Nothing outside the range is to be copied. From the entries below, reproduce exactly the lines starting at the one with "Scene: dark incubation" and ending at the one with "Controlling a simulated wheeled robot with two", without pictures.

Robot state and action records
++++++++++++++++++++
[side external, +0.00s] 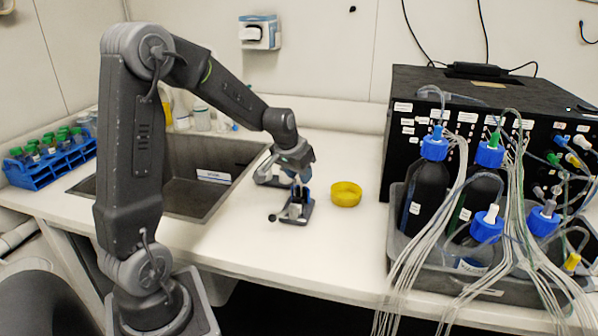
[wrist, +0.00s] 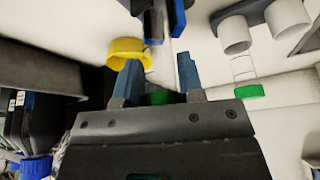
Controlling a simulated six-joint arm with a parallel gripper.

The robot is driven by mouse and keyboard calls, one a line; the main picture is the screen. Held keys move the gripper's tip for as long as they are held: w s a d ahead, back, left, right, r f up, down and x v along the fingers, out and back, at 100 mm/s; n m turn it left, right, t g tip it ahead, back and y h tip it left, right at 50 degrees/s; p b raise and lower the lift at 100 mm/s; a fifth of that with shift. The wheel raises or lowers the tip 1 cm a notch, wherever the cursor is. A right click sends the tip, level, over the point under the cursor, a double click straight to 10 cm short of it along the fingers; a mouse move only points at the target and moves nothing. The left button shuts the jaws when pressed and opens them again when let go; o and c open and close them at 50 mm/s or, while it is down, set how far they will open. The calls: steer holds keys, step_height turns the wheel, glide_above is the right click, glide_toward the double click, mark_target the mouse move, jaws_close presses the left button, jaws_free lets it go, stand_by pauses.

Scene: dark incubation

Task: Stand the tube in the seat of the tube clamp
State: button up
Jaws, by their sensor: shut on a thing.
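The tube clamp (side external: 292,212), a small dark and grey device, stands on the bench right of the sink. My gripper (side external: 302,178) is directly above it, pointing down. In the wrist view, the tube's green cap (wrist: 160,98) sits between the two blue-grey fingers of my gripper (wrist: 157,78), which is shut on the tube. The tube's clear body is hard to make out against the pale bench. The clamp's blue and dark parts (wrist: 155,20) show at the top of the wrist view, just beyond the fingertips. Whether the tube touches the seat cannot be told.
A yellow ring-shaped dish (side external: 346,194) lies just right of the clamp. The sink (side external: 180,195) opens to the left, with a blue tube rack (side external: 50,165) beyond. Blue-capped bottles (side external: 428,185) in a grey tray and loose tubing fill the right.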

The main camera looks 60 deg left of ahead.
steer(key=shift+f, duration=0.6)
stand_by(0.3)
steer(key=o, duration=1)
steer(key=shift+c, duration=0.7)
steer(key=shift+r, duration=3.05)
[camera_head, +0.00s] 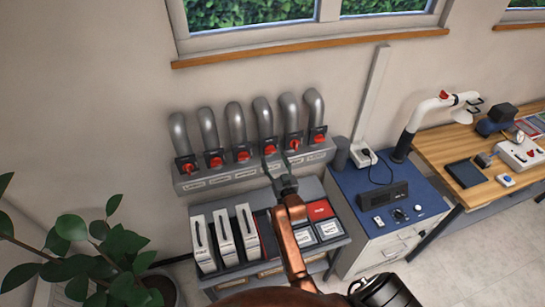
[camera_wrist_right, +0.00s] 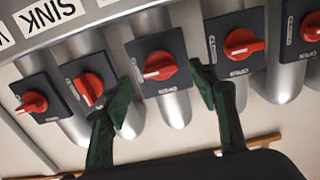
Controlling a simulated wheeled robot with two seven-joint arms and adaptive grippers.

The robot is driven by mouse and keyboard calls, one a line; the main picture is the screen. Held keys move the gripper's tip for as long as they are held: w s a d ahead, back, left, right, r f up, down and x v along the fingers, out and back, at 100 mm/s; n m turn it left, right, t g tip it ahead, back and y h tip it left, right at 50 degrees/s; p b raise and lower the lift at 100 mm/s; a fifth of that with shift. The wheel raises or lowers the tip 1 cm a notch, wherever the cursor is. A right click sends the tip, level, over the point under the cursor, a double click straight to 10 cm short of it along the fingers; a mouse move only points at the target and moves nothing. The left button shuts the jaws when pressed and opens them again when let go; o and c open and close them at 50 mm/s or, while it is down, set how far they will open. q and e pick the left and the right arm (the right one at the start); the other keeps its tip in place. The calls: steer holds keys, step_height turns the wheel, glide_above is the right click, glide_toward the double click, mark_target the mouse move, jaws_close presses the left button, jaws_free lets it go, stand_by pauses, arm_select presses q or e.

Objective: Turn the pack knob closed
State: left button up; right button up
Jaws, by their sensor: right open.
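A row of red valve knobs on dark square plates runs along a grey wall ledge, each under a grey pipe. Their name labels are too small to read in the head view, so I cannot tell which is the pack knob. My right gripper (camera_head: 277,166) is at the fourth knob from the left (camera_head: 269,150). In the right wrist view, the open fingers (camera_wrist_right: 161,84) stand on either side of that knob (camera_wrist_right: 159,66), apart from it. Its handle lies roughly crosswise, with a pale mark at its left end. My left gripper is out of view.
Neighbouring knobs (camera_wrist_right: 89,89) (camera_wrist_right: 242,45) sit close on both sides. A label reading SINK (camera_wrist_right: 55,10) shows in the wrist view. A blue cabinet (camera_head: 350,184) stands to the right, a plant (camera_head: 95,255) to the left.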

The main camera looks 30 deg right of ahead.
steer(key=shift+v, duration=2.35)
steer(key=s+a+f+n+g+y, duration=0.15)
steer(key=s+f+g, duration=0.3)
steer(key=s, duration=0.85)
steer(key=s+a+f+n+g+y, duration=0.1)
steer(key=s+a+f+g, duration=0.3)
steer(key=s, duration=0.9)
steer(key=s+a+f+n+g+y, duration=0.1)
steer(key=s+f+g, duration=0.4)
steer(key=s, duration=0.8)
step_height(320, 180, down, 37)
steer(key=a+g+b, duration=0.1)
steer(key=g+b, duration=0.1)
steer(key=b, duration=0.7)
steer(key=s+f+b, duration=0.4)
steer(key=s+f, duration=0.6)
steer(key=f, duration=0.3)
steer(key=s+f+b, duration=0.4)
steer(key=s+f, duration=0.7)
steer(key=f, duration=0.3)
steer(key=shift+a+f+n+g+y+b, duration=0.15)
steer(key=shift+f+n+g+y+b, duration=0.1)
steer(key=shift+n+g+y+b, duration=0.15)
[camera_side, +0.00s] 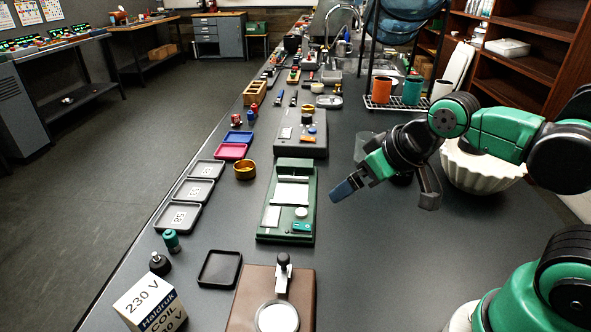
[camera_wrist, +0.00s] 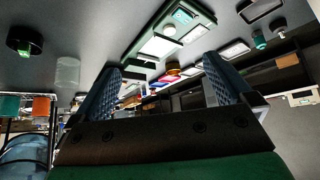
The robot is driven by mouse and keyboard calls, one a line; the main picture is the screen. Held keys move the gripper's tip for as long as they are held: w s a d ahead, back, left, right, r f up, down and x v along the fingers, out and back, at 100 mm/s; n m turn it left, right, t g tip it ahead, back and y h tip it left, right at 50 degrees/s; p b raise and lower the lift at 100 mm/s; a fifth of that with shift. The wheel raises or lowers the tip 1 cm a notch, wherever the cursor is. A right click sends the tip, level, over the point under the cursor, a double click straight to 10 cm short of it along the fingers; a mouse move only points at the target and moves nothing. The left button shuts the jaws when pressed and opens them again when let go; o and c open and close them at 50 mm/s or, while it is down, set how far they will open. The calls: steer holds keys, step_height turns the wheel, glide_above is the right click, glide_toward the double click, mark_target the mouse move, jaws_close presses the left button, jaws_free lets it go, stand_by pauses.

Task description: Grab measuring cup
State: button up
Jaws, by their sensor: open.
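A clear, see-through cup, which looks like the measuring cup (camera_side: 363,147), stands on the dark bench just behind my gripper, partly hidden by it in the side view. It also shows in the wrist view as a pale clear cylinder (camera_wrist: 67,72), left of the fingers. My gripper (camera_side: 386,196) is open and empty above the bench, with its blue-padded fingers spread wide. In the wrist view the fingers (camera_wrist: 163,88) frame the bench and no object lies between them. The cup is apart from both fingers.
A green device (camera_side: 288,200) lies left of my gripper. A white fluted bowl (camera_side: 482,170) stands to the right beneath my arm. A rack with orange and green cups (camera_side: 412,90) stands behind. The bench front right of the brown board (camera_side: 245,300) is clear.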

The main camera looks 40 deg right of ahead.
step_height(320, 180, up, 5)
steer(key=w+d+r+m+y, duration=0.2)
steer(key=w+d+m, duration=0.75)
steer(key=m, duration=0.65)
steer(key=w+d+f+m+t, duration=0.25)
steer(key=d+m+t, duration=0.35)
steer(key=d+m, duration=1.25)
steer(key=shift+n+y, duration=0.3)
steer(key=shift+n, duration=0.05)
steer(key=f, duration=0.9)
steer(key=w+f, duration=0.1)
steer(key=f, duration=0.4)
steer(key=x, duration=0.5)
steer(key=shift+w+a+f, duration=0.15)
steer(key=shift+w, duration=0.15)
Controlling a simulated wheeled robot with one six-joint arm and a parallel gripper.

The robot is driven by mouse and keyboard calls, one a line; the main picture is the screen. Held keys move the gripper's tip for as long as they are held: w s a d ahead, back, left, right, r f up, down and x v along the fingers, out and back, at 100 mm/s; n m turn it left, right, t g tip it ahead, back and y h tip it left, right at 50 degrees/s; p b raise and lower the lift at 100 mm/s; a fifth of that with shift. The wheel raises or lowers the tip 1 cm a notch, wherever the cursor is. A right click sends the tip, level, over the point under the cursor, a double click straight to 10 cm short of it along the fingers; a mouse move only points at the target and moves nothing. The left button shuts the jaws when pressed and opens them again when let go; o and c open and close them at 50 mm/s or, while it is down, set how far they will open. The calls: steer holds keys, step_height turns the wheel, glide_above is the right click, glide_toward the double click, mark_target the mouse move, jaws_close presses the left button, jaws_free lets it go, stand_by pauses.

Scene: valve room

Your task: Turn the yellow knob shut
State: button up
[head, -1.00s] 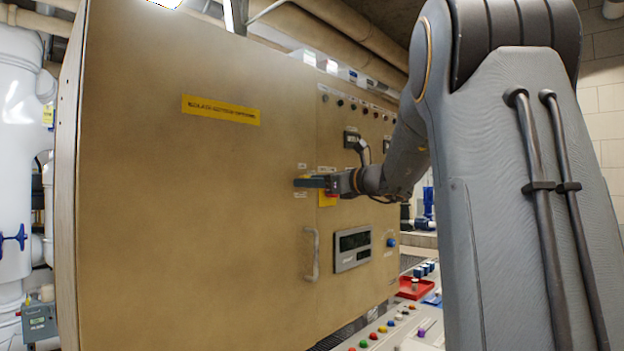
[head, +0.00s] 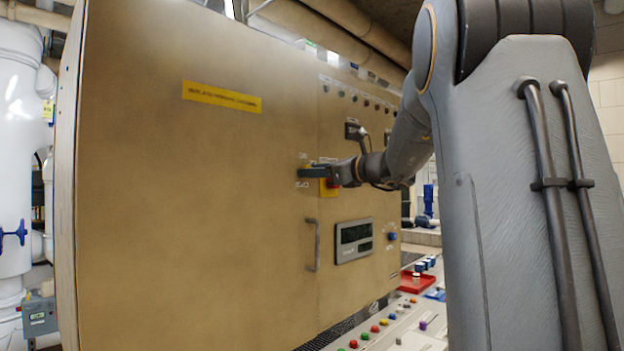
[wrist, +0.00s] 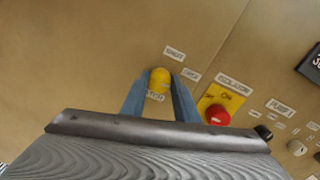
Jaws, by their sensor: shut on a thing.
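The yellow knob (wrist: 159,79) sits on the tan cabinet front, with small white labels around it. In the wrist view it lies between the two blue-grey fingers of my gripper (wrist: 159,92), which are shut on it. In the head view my gripper (head: 312,172) reaches the panel from the right, and its fingers hide the knob. Lettering on the labels is too small to read surely, so I cannot tell the knob's setting.
A red button (wrist: 218,115) on a yellow plate is close to the right of my gripper. A cabinet handle (head: 313,245) and a display box (head: 354,240) are below. A console with coloured buttons (head: 374,329) and a red tray (head: 412,282) stand at lower right.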

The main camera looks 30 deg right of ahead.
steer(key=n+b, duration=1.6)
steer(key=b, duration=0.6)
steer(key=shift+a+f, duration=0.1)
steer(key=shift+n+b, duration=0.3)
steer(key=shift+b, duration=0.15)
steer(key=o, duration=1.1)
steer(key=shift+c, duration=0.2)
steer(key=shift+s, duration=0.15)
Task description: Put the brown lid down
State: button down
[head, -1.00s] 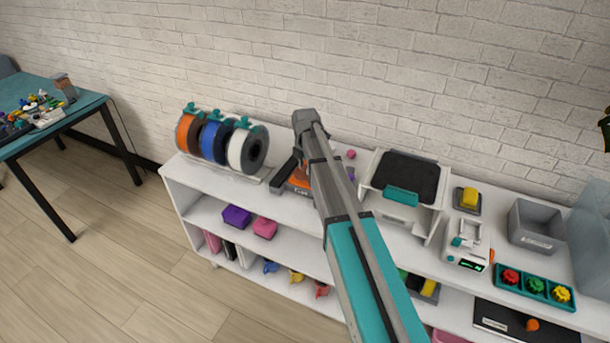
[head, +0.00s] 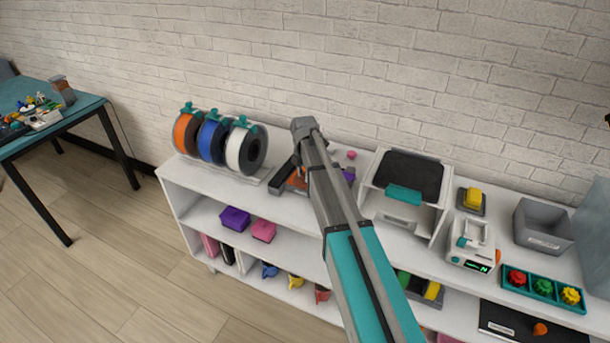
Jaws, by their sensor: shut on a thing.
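I cannot make out a brown lid in the head view. My arm reaches up from the bottom edge to a grey joint above the white shelf unit (head: 205,184). What lies past that joint is hidden behind the arm, so my gripper and anything in it do not show. A dark bar and an orange object (head: 297,180) show beside the arm on the shelf top, partly covered by it.
Orange, blue and white spools (head: 247,150) stand left on the shelf top. Right of my arm are a white machine with a black top (head: 410,175), a small white device (head: 470,243), a grey bin (head: 543,227) and a green tray (head: 512,283). A teal table (head: 88,103) stands far left.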

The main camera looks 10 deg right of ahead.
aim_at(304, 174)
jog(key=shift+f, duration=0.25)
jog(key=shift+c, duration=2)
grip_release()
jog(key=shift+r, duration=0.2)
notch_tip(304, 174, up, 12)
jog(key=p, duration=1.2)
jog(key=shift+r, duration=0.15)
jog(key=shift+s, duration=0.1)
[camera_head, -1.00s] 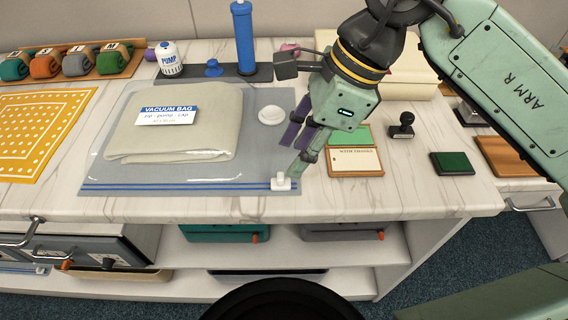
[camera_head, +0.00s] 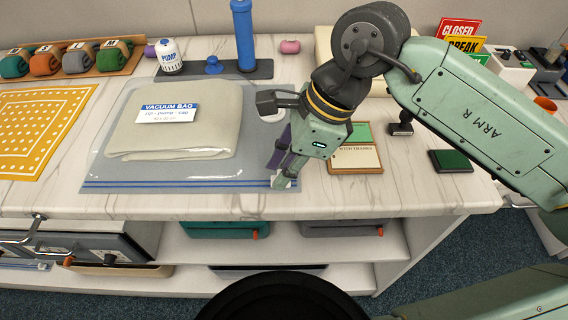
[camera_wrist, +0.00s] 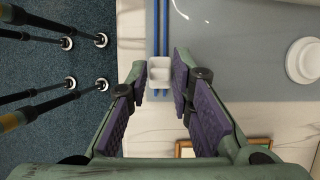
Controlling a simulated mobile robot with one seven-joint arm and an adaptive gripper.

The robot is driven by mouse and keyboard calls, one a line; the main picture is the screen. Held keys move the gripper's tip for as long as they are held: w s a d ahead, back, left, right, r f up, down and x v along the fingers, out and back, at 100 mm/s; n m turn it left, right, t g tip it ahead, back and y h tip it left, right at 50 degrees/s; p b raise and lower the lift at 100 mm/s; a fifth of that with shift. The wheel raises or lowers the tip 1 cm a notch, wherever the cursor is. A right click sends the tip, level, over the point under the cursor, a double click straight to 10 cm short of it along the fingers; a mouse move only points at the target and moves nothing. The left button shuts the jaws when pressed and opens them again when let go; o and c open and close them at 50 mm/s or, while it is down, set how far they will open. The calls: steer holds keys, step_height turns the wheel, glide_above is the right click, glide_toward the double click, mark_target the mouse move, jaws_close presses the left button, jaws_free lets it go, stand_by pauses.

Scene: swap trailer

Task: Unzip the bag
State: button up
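The clear vacuum bag (camera_head: 110,172) lies flat on the counter with a folded beige cloth inside and a blue and white label. Its blue double zip (camera_head: 180,184) runs along the near edge. The white zip slider (camera_wrist: 160,73) sits at the zip's right end. My gripper (camera_head: 282,172) is low over that end and hides most of the slider in the head view. In the wrist view my gripper (camera_wrist: 160,85) is open, with a purple-padded finger on each side of the slider and gaps visible. The bag's white valve cap (camera_wrist: 303,61) shows at right.
A wooden-framed card (camera_head: 356,158) lies just right of my gripper, with a stamp and a green pad (camera_head: 450,160) beyond. A blue hand pump (camera_head: 244,40) stands behind the bag. A yellow dotted cloth (camera_head: 40,125) lies at left.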

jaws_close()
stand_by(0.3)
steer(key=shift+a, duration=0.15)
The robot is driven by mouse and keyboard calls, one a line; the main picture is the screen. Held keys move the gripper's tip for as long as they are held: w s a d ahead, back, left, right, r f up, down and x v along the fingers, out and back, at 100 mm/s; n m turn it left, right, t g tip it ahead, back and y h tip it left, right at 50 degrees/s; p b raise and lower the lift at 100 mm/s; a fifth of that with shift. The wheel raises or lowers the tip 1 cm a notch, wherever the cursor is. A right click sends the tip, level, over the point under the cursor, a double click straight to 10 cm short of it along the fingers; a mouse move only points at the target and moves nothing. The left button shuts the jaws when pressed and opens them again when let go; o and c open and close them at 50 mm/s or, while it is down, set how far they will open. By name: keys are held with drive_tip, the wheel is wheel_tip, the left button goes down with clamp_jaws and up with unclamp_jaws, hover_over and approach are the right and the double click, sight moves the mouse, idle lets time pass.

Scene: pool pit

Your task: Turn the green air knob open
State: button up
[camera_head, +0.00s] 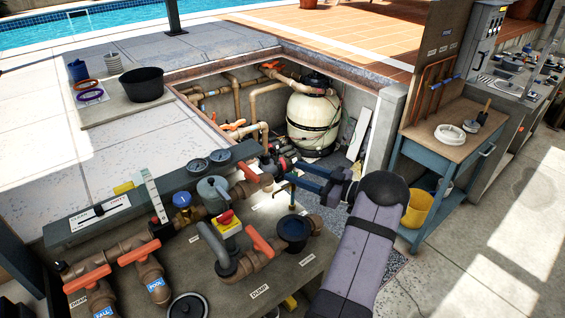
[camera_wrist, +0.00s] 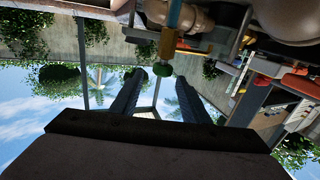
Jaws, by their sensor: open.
++++++++++++++++++++
_Written response_
Scene: dark incubation

Task: Stand the tube in the seat of the tube clamp
State: button up
Jaws, by their sensor: shut on a thing.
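The tube clamp (side external: 292,212), a small dark and grey device, stands on the bench right of the sink. My gripper (side external: 302,178) is directly above it, pointing down. In the wrist view, the tube's green cap (wrist: 160,98) sits between the two blue-grey fingers of my gripper (wrist: 157,78), which is shut on the tube. The tube's clear body is hard to make out against the pale bench. The clamp's blue and dark parts (wrist: 155,20) show at the top of the wrist view, just beyond the fingertips. Whether the tube touches the seat cannot be told.
A yellow ring-shaped dish (side external: 346,194) lies just right of the clamp. The sink (side external: 180,195) opens to the left, with a blue tube rack (side external: 50,165) beyond. Blue-capped bottles (side external: 428,185) in a grey tray and loose tubing fill the right.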

The main camera looks 60 deg left of ahead.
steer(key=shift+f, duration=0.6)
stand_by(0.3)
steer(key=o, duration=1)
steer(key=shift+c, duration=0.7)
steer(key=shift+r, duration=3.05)
[camera_head, +0.00s] 
[camera_wrist_right, +0.00s] 
Controlling a simulated wheeled robot with two seven-joint arms and adaptive grippers.

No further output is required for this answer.